Many scientists believe there must have been a particle—very much like a neutrino—that acted very inconsistently with our current understanding of the laws of physics. This inconsistency, if detected, could answer the matter and anti-matter asymmetry puzzle. If just one particle acted differently, it could have upset the balance and allowed a remnant of matter to survive.

For most particles, there exists matter and anti-matter. These types of matter are mirror images of each other—100 percent different. In the early 1930s, however, physicist Ettore Majorana theorized that neutrinos could be their own anti-particle—or what we call today, a Majorana particle. 

“The claim is that maybe there’s no difference between neutrinos and what we call anti-neutrinos. They may be indistinguishable from each other,” said Guiseppe. “If they have that quality, it could help explain matter and antimatter asymmetry."

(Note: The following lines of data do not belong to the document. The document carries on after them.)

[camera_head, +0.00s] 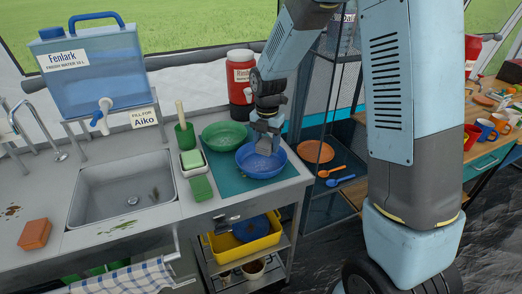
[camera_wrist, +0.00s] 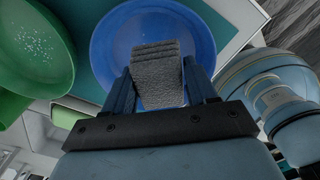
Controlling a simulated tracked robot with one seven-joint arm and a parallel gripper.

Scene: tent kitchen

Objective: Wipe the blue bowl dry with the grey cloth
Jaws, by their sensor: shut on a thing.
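The blue bowl (camera_head: 278,165) sits on a teal mat (camera_head: 226,183) at the right end of the metal counter. My gripper (camera_head: 265,142) points down over the bowl and is shut on the grey cloth (camera_head: 265,149). In the wrist view the cloth (camera_wrist: 158,75) hangs between the two fingers and lies over the inside of the blue bowl (camera_wrist: 110,40). Whether the cloth touches the bowl's surface is hard to tell. The bowl's near side is hidden behind my gripper in the wrist view.
A green bowl (camera_head: 223,134) stands just left of the blue bowl; light specks show inside it in the wrist view (camera_wrist: 38,48). A green cup with a brush (camera_head: 184,136), a green sponge (camera_head: 201,188) and the sink (camera_head: 122,195) lie farther left. A red jug (camera_head: 241,85) stands behind.

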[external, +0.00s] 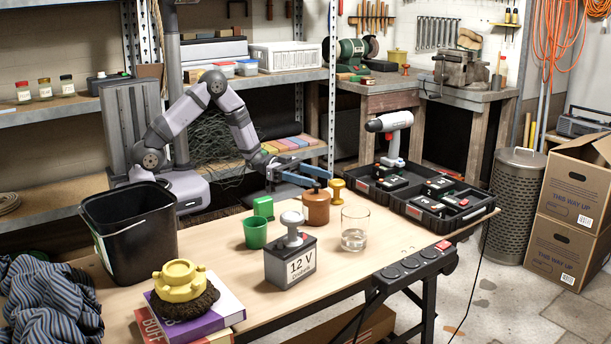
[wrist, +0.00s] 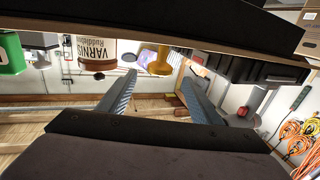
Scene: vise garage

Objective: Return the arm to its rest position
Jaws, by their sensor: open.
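My gripper (external: 309,175) is open and empty. It is held above the far side of the wooden table (external: 340,280), just behind a brown pot (external: 316,207) and a yellow knobbed piece (external: 336,190). In the wrist view its two blue-grey fingers (wrist: 158,100) stand wide apart with nothing between them. My arm reaches across from its base on the left, bent at the elbow. The wrist view seems upside down, with a varnish tin (wrist: 93,45) and a yellow piece (wrist: 158,55) near the top.
A green cup (external: 255,233), a 12 V battery (external: 290,264) and a glass (external: 354,232) stand on the table. A black bin (external: 135,235) is at the left. A black tool case (external: 440,212) with a drill (external: 391,130) is at the right. Shelves (external: 250,82) are behind my arm.

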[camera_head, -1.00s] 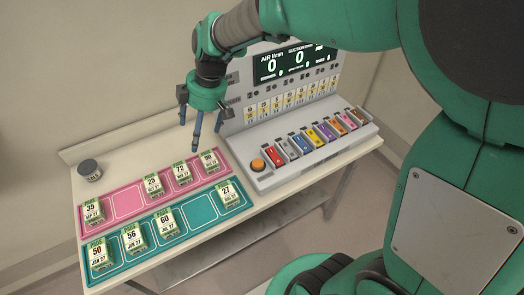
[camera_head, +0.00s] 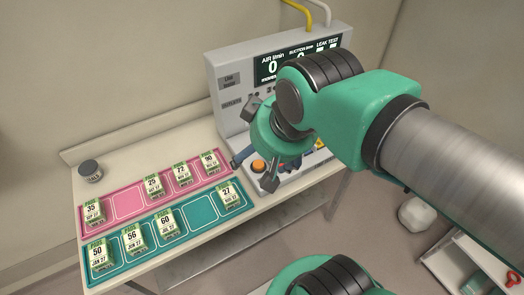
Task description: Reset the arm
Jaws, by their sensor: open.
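My gripper (camera_head: 252,172) is open, with nothing seen between its fingers. It hangs in front of the grey console (camera_head: 228,95), close to the orange round button (camera_head: 258,167). My green and metal arm reaches in from the right and hides most of the console's lower panel and its row of coloured switches. I cannot tell whether a finger touches the console.
A pink tray (camera_head: 128,204) and a teal tray (camera_head: 188,218) hold several labelled packs on the bench (camera_head: 140,140). A small grey tin (camera_head: 90,170) stands at the back left. At right are a white lump (camera_head: 416,214) and a shelf unit (camera_head: 450,262).

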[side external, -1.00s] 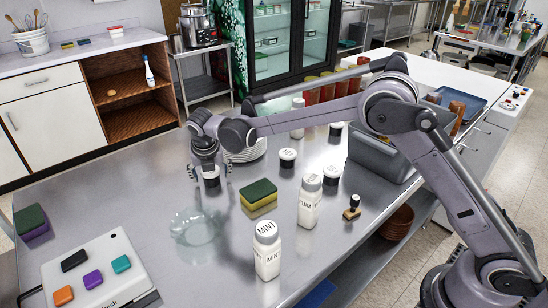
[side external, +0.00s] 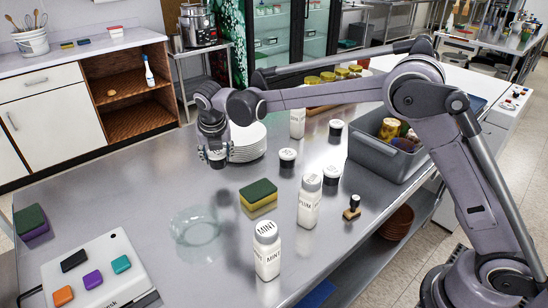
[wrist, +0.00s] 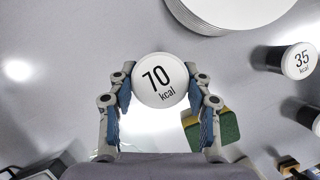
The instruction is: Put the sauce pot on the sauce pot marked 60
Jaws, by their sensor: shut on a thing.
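My gripper (side external: 216,164) is shut on a small white-lidded sauce pot (side external: 217,154) and holds it over the left part of the steel table. In the wrist view the pot's lid (wrist: 160,80) reads 70 kcal, between the two fingers (wrist: 160,98). A sauce pot marked 35 kcal (wrist: 299,61) shows at the right of the wrist view. In the side view, dark pots with white lids stand right of the plates: one near the middle (side external: 287,158), one behind it (side external: 336,128), one to its right (side external: 331,175). I cannot read a 60 on any lid.
A stack of white plates (side external: 248,142) stands just right of my gripper. A green and yellow sponge (side external: 259,198), a clear glass dish (side external: 196,226) and white bottles (side external: 267,250) stand nearer the front. A grey bin (side external: 382,158) is at the right.

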Neutrinoless double-beta decay — putting it all together 

If neutrinos have this property, it could answer a lot of questions for scientists; for example, how matter became the dominant form of matter in the universe, allowing for the creation of everything we see. But how might Majorana help discover it?

Researchers are waiting for a double-beta decay to occur inside the Majorana. If it does, and if neutrinos can indeed act like their own antiparticle, then the two neutrinos necessary may interact, possibly being absorbed, making the double-beta decay seem neutrinoless.

“If two beta decays occur in the Majorana Demonstrator, in close proximity to each other, and neutrinos do have this property, then we will detect the absence of neutrinos,” Guiseppe said. 

Should this rare event be detected, it will require rewriting the Standard Model of Particles and Interactions, our basic understanding of the physical world. 

“What isn’t up for debate,” Guiseppe concluded, “is that if neutrinos are indistinguishable from their anti-particle, then they will allow this neutrinoless double-beta decay process to take place. If they have this property, we will see the decay in Majorana. This is the best type of experiment we have to learn that.”